We have not proposed a tax hike for the wealthy that would take effect in the middle of a recession. Even the proposals that have come out of Congress—which by the way, were different from the proposals I put forward—still wouldn’t kick in until after the recession was over. So he’s absolutely right, the last thing you want to do is to raise taxes in the middle of a recession because that would just suck up—take more demand out of the economy and put businesses further in a hole.

Of course, while the economy is still in the toilet and unemployment is higher than Obama warned it would be if we didn’t pass his stimulus package, the recession is technically over.  But no sane politician would tout that fact.  And there’s a real chance we’re in for a double dip.

Says Hayes:

But inside the White House gates it’s still the “Summer of Recovery.” Treasury Secretary Timothy Geithner told NBC’s David Gregory last month that he does not believe we’re headed toward a double-dip recession. And while he acknowledged that the recovery could take a while, he was quite optimistic. “You are seeing recovery. You’re seeing private investment expand again, job growth starting to come back.” When he was asked specifically about raising taxes on top income earners, as is scheduled to happen on January 1, 2011, Geithner said, “The country can withstand that. The economy can withstand that. I think it’s good policy.”

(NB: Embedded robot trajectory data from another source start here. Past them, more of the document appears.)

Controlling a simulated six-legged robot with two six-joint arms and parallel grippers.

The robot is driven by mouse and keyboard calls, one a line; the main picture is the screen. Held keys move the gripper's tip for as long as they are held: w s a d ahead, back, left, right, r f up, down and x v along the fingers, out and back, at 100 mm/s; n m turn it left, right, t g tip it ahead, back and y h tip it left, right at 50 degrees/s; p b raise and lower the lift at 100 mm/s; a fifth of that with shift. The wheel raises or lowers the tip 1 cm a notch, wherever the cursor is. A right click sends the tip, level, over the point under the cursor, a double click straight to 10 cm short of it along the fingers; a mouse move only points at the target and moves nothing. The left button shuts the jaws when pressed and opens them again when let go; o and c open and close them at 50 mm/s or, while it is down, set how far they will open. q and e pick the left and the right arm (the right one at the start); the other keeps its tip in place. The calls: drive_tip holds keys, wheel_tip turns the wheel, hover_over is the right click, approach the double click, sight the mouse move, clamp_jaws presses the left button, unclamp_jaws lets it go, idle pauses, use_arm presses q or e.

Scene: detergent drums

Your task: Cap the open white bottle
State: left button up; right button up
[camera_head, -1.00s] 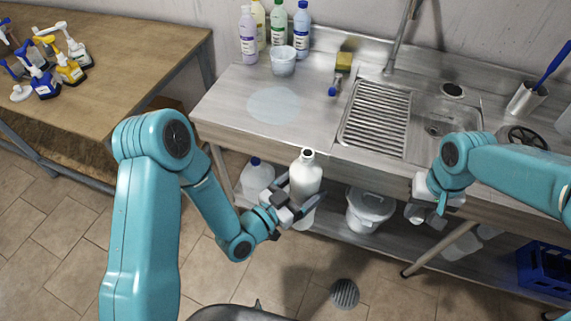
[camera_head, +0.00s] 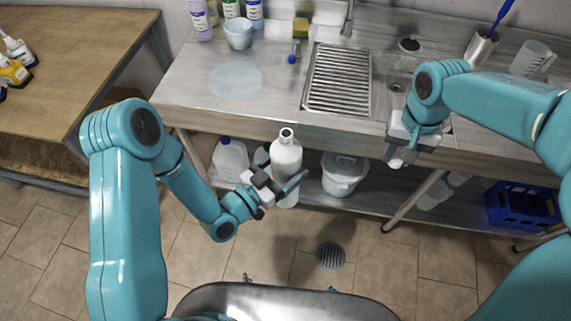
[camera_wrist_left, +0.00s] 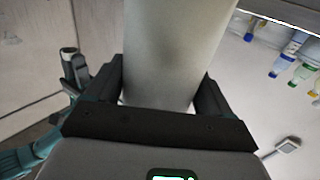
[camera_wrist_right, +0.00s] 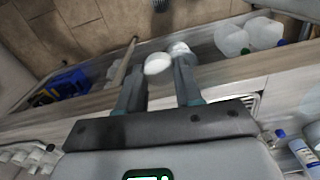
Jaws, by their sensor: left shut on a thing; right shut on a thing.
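The open white bottle (camera_head: 286,157) stands upright in front of the counter, its dark mouth facing up and bare. My left gripper (camera_head: 284,183) is shut around the bottle's body. In the left wrist view the pale bottle body (camera_wrist_left: 175,50) fills the space between the fingers. My right gripper (camera_head: 399,155) is in front of the sink, to the right of the bottle and apart from it. In the right wrist view it is shut on a small rounded white cap (camera_wrist_right: 157,64) at its fingertips. In the head view the cap is mostly hidden by the gripper.
The steel counter (camera_head: 180,95) with its ribbed drainer (camera_head: 338,80) lies just behind both grippers. Below, the shelf holds a jug (camera_head: 230,160), a white bucket (camera_head: 343,175) and a blue crate (camera_head: 522,205). Open air lies between the bottle and my right gripper.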

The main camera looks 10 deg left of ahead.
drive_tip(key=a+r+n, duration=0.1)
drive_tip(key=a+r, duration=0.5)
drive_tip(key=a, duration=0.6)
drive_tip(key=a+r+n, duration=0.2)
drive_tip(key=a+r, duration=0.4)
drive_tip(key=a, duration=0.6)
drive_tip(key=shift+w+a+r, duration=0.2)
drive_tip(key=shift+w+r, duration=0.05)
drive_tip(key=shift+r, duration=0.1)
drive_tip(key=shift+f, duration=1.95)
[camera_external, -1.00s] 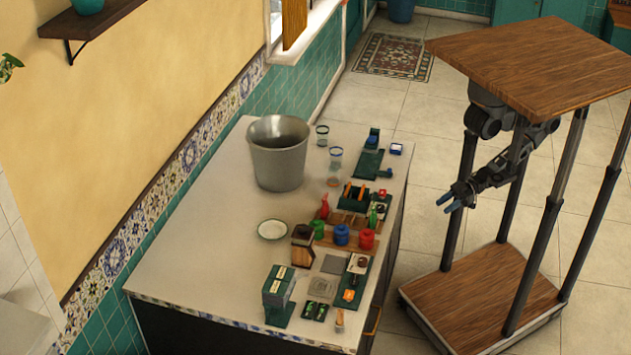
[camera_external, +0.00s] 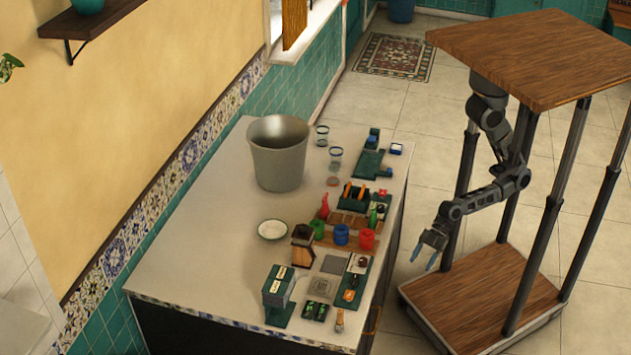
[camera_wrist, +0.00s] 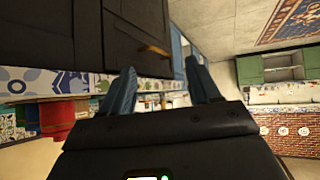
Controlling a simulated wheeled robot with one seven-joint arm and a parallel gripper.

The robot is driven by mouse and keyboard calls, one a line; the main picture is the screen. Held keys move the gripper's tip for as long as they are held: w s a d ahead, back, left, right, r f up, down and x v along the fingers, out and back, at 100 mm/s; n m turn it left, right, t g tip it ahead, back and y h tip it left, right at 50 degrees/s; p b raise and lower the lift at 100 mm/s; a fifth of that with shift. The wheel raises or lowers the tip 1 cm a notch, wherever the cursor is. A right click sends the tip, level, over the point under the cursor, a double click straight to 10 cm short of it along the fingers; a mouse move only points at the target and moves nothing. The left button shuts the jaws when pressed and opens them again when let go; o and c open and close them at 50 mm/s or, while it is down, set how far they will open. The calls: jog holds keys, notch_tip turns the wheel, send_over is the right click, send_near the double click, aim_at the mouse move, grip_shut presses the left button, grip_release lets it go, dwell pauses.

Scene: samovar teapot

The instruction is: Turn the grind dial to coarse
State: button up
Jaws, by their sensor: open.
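My gripper (camera_external: 424,258) hangs open and empty in front of the counter's right side, below the level of its top. In the wrist view its two blue fingers (camera_wrist: 163,90) are spread with nothing between them. A green device with a pale label, which looks like the grinder (camera_external: 279,287), stands at the near end of the counter top. A dark box-like piece with a wooden base (camera_external: 303,247) stands just behind it. I cannot make out the grind dial or its setting at this size. My gripper is well apart from all of these.
The counter (camera_external: 205,265) carries a large metal bucket (camera_external: 278,155), a white plate (camera_external: 272,230), coloured cups (camera_external: 341,234) and several small tools along its right edge. Dark cabinet fronts (camera_wrist: 35,25) fill the wrist view's upper left. The tiled floor (camera_external: 410,178) between counter and robot is free.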

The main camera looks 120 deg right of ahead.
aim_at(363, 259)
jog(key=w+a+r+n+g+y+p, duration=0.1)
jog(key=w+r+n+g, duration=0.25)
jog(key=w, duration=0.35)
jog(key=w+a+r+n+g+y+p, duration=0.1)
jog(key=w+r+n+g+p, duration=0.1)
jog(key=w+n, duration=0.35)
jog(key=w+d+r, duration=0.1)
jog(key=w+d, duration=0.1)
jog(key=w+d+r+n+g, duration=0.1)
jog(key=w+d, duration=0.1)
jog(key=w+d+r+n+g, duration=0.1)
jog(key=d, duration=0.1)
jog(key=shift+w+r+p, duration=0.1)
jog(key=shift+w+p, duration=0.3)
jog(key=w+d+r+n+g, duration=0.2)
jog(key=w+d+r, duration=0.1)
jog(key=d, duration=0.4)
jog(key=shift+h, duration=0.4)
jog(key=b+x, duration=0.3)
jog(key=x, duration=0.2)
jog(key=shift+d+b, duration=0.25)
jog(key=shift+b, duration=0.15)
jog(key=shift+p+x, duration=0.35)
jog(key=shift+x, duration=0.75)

It was an interesting word choice: “withstand” a tax hike? So the U.S. economy is strong enough to endure the additional constraints the Obama administration wants to place on it in pursuit of its redistributionist goals? This is the triumph of ideology over economics.

The degree to which a couple percentage point increase on high earners would suck up demand from the economy is debatable.  But it’s interesting that Obama seems to have reversed course on this issue since this time last year.

FILED UNDER: Economics and Business, US Politics, , , , , , ,
James Joyner
About James Joyner
James Joyner is Professor and Department Head of Security Studies at Marine Corps University's Command and Staff College. He's a former Army officer and Desert Storm veteran. Views expressed here are his own. Follow James on Twitter @DrJJoyner.

Comments

  1. reid says:

    “Redistributionist goals”? That sounds like a watered-down but just as idiotic and partisan-driven term as “socialist!1!”. Did Reagan or Bush have “redistributionist goals” when they raised taxes? Seems like Hayes is the one with an ideology problem. And out of curiosity, has he ever complained about the deficit?

    Is it really useful to nitpick the Administration’s actions when they’re trying to juggle getting the economy on track and combat the growing deficit? I’d say it’s NOT all that interesting that Obama may raise taxes on the top few percent, given current conditions. Maybe to those that are trying to concoct a “gotcha”…. I’m all for a president that will change course as reality warrants.

  2. john personna says:

    To say “the recession is technically over” is to misunderstand the technical rules, and the current risks.

    The current argument (the argument today, actually) amongst economists is whether this is a doiuble-dip or one-long recession. Robert Reich’s “Forget a Double Dip. We’re Still in One Long Big Dipper.” is but one example:

    http://robertreich.org/post/953941192/forget-a-double-dip-were-still-in-one-long-big

    On taxes and recessions though, I’d beware binary thinking. Recessions and taxes can not be just “on” or “off.” Given that some taxes have to be collected all the time, the best we can actually do is turn the dial and adjust the rate of taxation with the health of the economy. Ideally, that dial would be adjusted for counter-cyclical government action. We have higher taxes and lower spending in recoveries and lower taxes and higher spending in recessions.

  3. Drew says:

    I’m with JP on this one. I know people are in revisionist history mode right now: Roemer’s tax multiplier analysis doen’t apply to the rich. But I rub elbows with the rich for a living. And that revisionism is pure BS.

    We should be very, very careful of a tax increase right now. It could put us in a double dip, and that would be a disaster. An avoidable one at that.